What to produce: For the material that follows, return exactly the lines from the one with "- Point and" through the one with "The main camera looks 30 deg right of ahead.", both ends included.
--- Start Data entries ---
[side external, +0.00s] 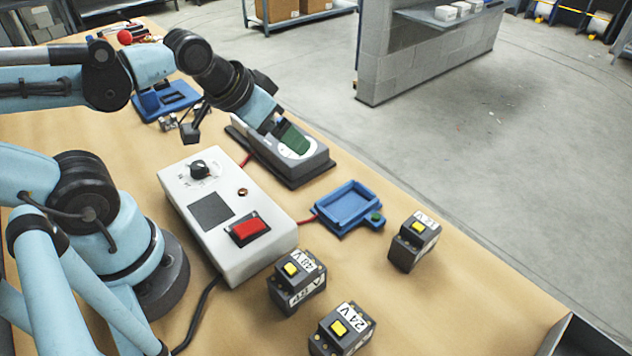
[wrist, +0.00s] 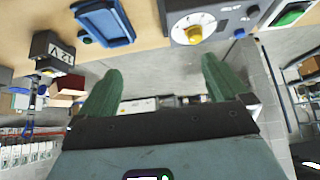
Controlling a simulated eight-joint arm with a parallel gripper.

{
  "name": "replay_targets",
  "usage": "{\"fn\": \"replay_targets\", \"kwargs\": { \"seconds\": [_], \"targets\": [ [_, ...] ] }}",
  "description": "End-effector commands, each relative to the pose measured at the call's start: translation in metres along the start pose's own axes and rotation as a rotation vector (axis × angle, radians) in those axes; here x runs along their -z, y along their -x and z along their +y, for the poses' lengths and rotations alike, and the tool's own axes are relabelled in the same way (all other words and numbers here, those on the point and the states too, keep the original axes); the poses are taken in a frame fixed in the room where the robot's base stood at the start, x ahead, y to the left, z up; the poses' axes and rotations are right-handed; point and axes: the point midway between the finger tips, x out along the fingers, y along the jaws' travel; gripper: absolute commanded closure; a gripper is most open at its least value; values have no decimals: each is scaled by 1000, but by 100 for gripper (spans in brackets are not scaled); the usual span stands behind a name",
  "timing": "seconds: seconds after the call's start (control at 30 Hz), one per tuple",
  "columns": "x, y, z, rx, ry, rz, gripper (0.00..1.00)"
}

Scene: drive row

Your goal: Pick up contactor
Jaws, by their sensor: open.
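Three dark grey contactor blocks with yellow buttons stand on the wooden table in the side view. The 48 V contactor (side external: 297,284) is beside the white control box, the 24 V contactor (side external: 341,330) is at the bottom, and the 12 V contactor (side external: 413,242) is right of the blue tray. The 12 V contactor also shows in the wrist view (wrist: 55,52), at the upper left. My gripper (side external: 292,138) is above or beside the grey device, apart from all three contactors. Its green fingers (wrist: 159,85) are spread, with nothing between them.
The white control box (side external: 213,238) with a black knob and red switch stands mid-table. A blue tray (side external: 348,204) lies to its right, and a grey device (side external: 310,160) on a dark base lies behind. A dark cable runs near my base. Bare table surrounds the contactors.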

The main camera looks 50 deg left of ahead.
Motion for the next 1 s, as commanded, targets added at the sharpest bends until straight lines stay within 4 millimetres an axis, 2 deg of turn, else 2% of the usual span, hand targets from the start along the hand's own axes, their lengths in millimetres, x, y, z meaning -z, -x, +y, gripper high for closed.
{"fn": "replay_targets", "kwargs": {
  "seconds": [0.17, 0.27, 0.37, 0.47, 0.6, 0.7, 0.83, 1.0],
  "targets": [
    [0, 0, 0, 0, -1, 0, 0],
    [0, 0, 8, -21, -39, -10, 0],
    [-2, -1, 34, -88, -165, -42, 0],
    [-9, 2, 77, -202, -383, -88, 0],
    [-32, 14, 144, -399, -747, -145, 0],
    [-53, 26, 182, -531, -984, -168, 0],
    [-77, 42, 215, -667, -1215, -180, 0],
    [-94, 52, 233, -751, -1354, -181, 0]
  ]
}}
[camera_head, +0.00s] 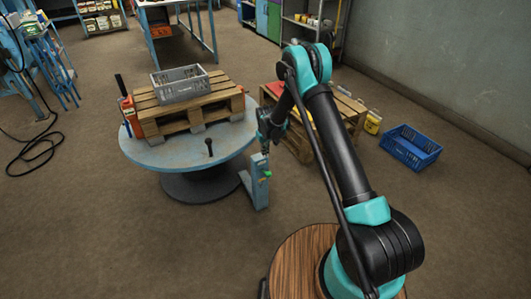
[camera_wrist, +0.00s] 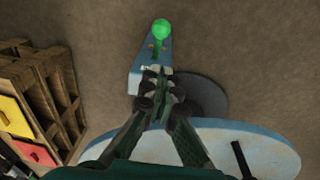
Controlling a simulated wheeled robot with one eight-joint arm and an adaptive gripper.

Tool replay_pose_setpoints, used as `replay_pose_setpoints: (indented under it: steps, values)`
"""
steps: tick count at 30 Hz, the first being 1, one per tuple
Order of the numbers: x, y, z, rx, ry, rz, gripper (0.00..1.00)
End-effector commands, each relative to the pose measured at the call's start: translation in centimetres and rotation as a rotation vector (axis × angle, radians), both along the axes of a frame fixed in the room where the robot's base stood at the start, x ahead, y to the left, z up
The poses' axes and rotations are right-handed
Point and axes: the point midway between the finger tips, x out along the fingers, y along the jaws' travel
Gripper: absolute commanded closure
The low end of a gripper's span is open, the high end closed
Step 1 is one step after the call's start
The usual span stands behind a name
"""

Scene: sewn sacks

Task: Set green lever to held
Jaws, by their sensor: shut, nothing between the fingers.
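The green lever (camera_head: 267,175) is a small lever with a green knob on a pale blue upright post (camera_head: 257,190) beside the round table. In the wrist view its round green knob (camera_wrist: 161,29) is at the top centre, beyond my fingertips. My gripper (camera_head: 265,144) is above the top of the post; in the wrist view its fingers (camera_wrist: 159,78) are shut with nothing between them. The fingers are apart from the knob in the wrist view and cover part of the post. Any marks for the lever's positions are too small to read.
The round blue table (camera_head: 222,160) holds a wooden pallet (camera_head: 190,110) with a grey crate (camera_head: 180,92), and has a black upright handle (camera_head: 209,146). Another pallet (camera_wrist: 30,85) stands behind my arm. A blue crate (camera_head: 410,150) is on the right floor. Floor in front is clear.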

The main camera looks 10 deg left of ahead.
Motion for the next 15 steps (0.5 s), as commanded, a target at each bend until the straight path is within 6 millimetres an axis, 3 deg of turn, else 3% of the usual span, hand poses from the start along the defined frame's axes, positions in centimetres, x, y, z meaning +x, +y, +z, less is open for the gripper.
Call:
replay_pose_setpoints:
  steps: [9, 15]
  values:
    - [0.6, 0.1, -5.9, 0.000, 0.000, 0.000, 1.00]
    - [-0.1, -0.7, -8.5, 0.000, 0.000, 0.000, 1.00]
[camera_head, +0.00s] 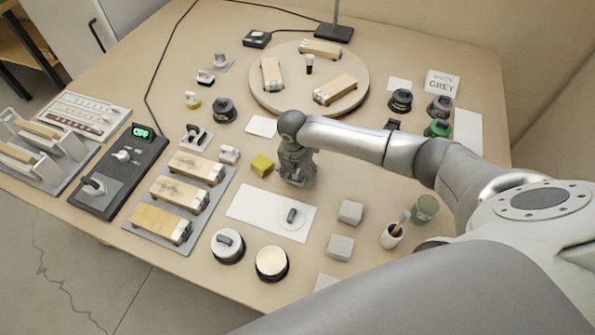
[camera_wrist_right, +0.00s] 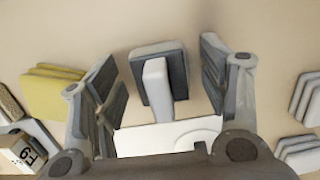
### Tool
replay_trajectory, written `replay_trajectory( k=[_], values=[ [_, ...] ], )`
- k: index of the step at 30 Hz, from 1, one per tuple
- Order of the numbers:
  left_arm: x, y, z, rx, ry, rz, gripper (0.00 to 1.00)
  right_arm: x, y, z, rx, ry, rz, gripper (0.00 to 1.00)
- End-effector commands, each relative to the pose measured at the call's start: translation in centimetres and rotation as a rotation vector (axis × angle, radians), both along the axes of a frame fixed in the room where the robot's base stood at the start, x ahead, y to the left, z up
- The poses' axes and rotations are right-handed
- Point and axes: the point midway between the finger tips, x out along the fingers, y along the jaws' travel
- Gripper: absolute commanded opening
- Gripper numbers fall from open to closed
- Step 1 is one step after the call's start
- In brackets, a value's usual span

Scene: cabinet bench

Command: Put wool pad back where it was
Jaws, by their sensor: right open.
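My right gripper (camera_head: 297,178) points down at the bench, just behind the white board (camera_head: 252,208). In the right wrist view its two fingers (camera_wrist_right: 160,68) are spread apart. A grey pad (camera_wrist_right: 147,58) with a pale upright handle (camera_wrist_right: 156,88) stands between them, with gaps on both sides. It may be the wool pad; no label shows. The gripper hides this pad in the head view. My left gripper is not in view.
A yellow block (camera_head: 262,165) is close left of the gripper, and grey blocks (camera_head: 350,211) stand to the front right. A round board (camera_head: 285,99) with wooden blocks is behind. A tray with wooden blocks (camera_head: 192,232) is at left. Dark-based round pads (camera_head: 271,263) stand in front.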

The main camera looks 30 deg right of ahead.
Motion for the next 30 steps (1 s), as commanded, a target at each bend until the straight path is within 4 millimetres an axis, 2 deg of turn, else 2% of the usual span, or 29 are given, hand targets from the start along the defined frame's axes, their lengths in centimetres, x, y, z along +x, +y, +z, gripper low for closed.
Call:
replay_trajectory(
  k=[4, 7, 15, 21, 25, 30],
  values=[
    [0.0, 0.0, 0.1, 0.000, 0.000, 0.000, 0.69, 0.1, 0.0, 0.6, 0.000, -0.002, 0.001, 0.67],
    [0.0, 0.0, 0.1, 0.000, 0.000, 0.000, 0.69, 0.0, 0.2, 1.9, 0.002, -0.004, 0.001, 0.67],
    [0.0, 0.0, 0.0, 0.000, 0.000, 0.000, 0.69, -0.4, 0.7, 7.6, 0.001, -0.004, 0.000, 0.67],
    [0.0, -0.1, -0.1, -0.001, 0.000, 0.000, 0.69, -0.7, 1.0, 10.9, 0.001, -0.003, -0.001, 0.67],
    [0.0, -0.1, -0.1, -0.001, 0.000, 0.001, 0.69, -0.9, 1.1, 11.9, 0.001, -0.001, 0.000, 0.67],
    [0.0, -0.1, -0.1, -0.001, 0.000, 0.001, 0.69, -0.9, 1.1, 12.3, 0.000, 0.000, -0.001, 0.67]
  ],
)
--- End Data entries ---
Full answer:
- Point and axes: the point midway between the finger tips, x out along the fingers, y along the jaws' travel
- Gripper: absolute commanded opening
- Gripper numbers fall from open to closed
- Step 1 is one step after the call's start
- In brackets, a value's usual span

Scene: cabinet bench

Command: Put wool pad back where it was
Jaws, by their sensor: right open.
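My right gripper (camera_head: 297,178) points down at the bench, just behind the white board (camera_head: 252,208). In the right wrist view its two fingers (camera_wrist_right: 160,68) are spread apart. A grey pad (camera_wrist_right: 147,58) with a pale upright handle (camera_wrist_right: 156,88) stands between them, with gaps on both sides. It may be the wool pad; no label shows. The gripper hides this pad in the head view. My left gripper is not in view.
A yellow block (camera_head: 262,165) is close left of the gripper, and grey blocks (camera_head: 350,211) stand to the front right. A round board (camera_head: 285,99) with wooden blocks is behind. A tray with wooden blocks (camera_head: 192,232) is at left. Dark-based round pads (camera_head: 271,263) stand in front.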

The main camera looks 30 deg right of ahead.

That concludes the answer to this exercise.